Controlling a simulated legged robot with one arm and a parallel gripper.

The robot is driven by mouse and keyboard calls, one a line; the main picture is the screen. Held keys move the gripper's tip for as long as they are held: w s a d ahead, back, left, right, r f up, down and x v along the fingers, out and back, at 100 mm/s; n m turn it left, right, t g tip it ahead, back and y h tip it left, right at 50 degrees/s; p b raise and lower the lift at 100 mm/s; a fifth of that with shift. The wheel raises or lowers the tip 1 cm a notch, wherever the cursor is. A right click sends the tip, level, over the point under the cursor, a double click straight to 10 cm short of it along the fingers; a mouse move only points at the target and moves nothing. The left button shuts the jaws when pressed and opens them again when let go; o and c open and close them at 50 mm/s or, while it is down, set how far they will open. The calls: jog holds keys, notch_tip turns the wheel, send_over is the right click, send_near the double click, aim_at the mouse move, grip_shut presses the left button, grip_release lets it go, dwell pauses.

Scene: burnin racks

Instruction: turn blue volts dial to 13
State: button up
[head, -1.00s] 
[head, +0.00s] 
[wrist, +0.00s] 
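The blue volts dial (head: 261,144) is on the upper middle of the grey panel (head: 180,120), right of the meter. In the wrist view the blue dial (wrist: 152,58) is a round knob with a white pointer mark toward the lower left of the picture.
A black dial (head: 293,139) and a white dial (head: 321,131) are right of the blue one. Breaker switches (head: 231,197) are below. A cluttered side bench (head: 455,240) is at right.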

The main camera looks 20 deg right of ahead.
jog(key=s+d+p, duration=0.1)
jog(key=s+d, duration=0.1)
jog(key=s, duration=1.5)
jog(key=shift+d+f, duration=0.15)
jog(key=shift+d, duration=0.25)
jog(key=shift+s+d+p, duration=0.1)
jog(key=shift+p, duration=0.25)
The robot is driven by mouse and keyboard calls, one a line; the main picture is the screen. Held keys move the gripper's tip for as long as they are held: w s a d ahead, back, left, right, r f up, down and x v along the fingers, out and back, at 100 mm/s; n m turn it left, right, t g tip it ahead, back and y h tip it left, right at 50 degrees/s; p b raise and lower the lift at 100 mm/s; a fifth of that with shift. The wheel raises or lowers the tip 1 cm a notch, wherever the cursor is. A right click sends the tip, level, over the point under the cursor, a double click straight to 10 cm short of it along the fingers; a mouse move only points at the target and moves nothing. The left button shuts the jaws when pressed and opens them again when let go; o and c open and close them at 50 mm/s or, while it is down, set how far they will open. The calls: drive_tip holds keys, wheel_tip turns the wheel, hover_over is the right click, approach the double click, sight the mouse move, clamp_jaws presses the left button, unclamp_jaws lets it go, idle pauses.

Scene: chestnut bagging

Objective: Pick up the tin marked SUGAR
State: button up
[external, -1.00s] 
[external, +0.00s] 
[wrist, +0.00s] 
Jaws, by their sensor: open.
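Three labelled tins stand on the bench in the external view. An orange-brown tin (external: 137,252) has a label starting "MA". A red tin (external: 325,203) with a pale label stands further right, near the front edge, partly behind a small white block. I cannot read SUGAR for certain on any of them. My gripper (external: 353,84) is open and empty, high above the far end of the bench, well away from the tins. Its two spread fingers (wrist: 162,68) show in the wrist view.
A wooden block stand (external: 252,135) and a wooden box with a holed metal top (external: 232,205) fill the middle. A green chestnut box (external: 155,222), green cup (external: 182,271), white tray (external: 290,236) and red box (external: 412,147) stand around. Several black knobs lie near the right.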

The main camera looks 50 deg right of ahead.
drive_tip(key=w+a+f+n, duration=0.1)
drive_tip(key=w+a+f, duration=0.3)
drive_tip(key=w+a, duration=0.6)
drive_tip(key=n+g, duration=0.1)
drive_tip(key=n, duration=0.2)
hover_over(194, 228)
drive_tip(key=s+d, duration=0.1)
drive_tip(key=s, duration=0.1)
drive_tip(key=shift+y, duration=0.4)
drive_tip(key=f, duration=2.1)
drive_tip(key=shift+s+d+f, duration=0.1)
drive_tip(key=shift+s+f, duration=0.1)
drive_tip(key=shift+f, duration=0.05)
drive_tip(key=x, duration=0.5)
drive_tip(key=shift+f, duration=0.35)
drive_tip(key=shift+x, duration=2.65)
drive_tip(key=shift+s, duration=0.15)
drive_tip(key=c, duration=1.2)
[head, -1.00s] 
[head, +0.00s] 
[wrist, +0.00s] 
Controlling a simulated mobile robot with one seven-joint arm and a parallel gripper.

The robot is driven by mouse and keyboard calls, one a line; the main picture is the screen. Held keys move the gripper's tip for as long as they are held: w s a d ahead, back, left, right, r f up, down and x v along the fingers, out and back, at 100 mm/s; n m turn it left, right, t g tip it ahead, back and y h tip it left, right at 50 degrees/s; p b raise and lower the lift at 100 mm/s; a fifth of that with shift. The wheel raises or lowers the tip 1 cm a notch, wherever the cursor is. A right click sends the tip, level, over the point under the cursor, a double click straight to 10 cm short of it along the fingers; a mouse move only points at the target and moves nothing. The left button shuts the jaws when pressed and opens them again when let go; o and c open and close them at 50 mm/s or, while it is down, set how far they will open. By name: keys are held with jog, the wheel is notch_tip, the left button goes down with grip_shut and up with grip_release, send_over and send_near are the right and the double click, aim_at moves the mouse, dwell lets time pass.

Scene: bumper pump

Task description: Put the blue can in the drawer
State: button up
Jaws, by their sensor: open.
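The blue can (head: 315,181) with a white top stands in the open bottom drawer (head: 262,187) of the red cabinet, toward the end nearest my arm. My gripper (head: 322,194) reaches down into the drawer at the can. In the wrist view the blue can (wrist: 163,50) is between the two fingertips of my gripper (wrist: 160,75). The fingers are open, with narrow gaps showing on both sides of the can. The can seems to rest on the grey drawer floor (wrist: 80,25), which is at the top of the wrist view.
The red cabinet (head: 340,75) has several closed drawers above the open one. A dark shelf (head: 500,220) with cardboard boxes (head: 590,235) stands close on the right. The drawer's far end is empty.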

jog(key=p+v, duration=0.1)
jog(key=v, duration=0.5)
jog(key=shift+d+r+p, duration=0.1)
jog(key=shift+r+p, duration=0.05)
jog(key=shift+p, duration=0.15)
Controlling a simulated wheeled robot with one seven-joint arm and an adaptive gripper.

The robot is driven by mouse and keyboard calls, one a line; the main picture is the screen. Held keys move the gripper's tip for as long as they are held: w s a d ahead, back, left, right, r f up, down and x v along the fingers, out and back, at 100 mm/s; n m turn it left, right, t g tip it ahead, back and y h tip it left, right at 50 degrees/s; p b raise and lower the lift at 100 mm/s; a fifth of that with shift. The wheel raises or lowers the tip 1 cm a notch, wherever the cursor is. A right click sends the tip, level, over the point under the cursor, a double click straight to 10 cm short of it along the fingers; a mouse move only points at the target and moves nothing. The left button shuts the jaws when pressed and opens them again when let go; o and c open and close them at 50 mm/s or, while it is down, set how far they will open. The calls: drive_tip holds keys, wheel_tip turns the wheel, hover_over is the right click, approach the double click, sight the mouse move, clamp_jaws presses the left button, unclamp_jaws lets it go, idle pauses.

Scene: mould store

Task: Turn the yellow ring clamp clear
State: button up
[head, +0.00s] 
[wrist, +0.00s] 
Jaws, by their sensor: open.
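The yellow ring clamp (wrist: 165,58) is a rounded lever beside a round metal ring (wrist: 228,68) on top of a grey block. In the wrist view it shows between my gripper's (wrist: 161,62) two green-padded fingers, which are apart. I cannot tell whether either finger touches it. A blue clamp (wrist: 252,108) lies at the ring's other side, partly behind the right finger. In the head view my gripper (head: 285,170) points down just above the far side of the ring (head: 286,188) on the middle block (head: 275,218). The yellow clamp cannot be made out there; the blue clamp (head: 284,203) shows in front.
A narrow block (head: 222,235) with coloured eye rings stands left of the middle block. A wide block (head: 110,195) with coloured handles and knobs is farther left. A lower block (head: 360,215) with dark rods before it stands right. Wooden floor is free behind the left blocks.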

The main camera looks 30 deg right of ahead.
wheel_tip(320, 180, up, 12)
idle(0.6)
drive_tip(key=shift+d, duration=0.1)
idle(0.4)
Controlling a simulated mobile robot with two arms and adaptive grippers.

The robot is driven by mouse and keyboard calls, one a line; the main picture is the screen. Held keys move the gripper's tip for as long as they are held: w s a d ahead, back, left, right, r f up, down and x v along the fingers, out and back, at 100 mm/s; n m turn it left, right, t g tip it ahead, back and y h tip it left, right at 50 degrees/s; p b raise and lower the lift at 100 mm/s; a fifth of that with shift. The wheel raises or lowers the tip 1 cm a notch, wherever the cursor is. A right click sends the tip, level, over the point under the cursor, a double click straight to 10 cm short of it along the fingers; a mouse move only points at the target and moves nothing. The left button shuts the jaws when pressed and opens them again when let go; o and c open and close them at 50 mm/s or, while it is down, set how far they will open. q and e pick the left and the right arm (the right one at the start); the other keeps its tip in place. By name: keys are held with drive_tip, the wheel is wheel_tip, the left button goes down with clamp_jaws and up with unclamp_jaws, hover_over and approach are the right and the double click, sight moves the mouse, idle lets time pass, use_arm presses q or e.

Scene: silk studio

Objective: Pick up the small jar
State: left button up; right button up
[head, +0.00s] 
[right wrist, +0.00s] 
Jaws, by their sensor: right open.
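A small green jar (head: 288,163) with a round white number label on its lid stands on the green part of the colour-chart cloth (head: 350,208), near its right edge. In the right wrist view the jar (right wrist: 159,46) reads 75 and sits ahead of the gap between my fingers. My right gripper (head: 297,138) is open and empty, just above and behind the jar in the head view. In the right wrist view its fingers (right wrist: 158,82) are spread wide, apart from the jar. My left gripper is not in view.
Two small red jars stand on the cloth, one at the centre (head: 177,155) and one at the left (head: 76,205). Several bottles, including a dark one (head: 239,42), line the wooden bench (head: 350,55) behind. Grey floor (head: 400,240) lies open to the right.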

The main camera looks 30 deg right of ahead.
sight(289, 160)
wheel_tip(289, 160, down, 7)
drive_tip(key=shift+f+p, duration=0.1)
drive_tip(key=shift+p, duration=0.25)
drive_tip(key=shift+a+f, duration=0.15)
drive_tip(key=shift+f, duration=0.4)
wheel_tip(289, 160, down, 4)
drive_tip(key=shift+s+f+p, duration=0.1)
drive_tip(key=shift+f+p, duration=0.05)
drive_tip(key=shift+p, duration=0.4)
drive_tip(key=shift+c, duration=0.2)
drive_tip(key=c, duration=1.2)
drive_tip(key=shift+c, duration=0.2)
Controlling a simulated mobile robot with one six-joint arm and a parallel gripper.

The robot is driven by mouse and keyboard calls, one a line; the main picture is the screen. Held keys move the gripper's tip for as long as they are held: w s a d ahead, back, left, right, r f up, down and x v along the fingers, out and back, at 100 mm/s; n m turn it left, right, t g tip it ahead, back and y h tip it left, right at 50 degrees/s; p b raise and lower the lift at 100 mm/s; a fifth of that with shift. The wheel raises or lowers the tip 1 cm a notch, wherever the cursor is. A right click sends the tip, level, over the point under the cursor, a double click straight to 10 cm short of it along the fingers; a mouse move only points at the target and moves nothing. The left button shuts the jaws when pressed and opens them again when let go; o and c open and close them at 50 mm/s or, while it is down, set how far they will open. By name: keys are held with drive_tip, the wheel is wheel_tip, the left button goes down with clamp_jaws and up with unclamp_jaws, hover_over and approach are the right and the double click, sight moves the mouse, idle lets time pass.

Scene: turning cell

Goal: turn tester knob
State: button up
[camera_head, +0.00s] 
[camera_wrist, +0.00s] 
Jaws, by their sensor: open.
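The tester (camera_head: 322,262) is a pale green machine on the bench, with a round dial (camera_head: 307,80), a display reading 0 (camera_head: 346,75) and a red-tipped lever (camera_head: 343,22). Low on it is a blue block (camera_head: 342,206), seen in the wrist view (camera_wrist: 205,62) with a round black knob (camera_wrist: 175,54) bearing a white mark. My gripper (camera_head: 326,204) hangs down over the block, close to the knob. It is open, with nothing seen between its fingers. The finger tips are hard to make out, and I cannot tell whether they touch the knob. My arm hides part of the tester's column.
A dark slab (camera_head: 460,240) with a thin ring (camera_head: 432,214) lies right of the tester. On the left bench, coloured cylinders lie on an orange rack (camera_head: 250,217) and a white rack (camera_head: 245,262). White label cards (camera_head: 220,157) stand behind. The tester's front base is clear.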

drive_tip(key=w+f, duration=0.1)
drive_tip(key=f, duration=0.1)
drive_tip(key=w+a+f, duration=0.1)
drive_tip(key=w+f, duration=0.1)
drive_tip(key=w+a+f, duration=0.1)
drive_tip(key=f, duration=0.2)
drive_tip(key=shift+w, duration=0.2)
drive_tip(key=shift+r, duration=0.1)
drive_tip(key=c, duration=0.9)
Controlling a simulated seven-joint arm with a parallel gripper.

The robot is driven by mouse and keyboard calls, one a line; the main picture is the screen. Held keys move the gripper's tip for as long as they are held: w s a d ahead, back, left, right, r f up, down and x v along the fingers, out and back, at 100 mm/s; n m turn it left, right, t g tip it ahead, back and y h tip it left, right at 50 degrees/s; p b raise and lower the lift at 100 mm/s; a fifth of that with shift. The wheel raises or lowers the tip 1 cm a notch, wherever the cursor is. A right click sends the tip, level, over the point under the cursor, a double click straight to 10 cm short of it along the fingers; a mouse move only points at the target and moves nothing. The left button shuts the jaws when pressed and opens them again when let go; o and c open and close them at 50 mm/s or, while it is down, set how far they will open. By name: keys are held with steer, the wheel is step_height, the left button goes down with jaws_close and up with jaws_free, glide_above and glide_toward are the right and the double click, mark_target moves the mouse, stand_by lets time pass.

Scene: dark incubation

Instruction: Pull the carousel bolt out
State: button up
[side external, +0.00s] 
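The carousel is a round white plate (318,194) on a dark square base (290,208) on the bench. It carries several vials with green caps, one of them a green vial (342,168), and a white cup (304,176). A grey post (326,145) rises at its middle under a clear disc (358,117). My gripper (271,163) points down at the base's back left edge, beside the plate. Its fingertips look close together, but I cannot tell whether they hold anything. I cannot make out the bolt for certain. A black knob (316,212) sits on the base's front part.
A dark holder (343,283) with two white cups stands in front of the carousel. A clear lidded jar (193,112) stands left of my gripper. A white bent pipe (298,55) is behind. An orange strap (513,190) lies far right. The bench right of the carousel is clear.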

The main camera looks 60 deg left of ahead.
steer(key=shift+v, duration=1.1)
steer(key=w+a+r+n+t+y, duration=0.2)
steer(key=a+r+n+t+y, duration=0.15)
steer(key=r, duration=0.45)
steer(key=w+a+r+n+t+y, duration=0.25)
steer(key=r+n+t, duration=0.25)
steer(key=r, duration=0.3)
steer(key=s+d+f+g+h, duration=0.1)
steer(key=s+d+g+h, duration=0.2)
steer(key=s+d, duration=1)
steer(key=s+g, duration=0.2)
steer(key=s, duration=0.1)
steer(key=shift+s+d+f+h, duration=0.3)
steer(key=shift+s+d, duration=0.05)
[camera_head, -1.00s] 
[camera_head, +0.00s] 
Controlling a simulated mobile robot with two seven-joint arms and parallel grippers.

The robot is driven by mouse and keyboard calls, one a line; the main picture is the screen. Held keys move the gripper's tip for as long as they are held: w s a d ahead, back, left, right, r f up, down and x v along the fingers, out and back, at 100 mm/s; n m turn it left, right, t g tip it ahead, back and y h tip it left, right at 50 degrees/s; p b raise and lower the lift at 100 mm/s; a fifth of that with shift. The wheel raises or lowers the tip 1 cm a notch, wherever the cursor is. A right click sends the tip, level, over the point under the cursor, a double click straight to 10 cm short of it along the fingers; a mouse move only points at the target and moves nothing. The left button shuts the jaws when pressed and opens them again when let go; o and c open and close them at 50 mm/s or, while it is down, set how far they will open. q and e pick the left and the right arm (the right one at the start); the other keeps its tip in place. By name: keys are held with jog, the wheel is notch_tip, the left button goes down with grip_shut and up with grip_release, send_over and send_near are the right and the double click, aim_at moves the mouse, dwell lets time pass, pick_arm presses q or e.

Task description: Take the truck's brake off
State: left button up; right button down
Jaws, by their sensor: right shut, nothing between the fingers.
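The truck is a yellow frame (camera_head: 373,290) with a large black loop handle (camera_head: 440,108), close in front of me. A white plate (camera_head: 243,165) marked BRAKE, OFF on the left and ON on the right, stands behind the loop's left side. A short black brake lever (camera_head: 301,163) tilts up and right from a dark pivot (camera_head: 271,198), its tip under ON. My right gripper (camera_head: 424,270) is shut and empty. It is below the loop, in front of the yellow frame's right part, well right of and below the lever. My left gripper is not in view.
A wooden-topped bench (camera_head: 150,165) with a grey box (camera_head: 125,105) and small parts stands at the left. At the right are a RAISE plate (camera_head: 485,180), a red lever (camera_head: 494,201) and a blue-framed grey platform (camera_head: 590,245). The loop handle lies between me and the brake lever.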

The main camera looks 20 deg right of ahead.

■ Direction
Check the data for the word "seven" and pull out the lines that have it.

■ Written response
Controlling a simulated mobile robot with one seven-joint arm and a parallel gripper.
Controlling a simulated wheeled robot with one seven-joint arm and an adaptive gripper.
Controlling a simulated seven-joint arm with a parallel gripper.
Controlling a simulated mobile robot with two seven-joint arms and parallel grippers.

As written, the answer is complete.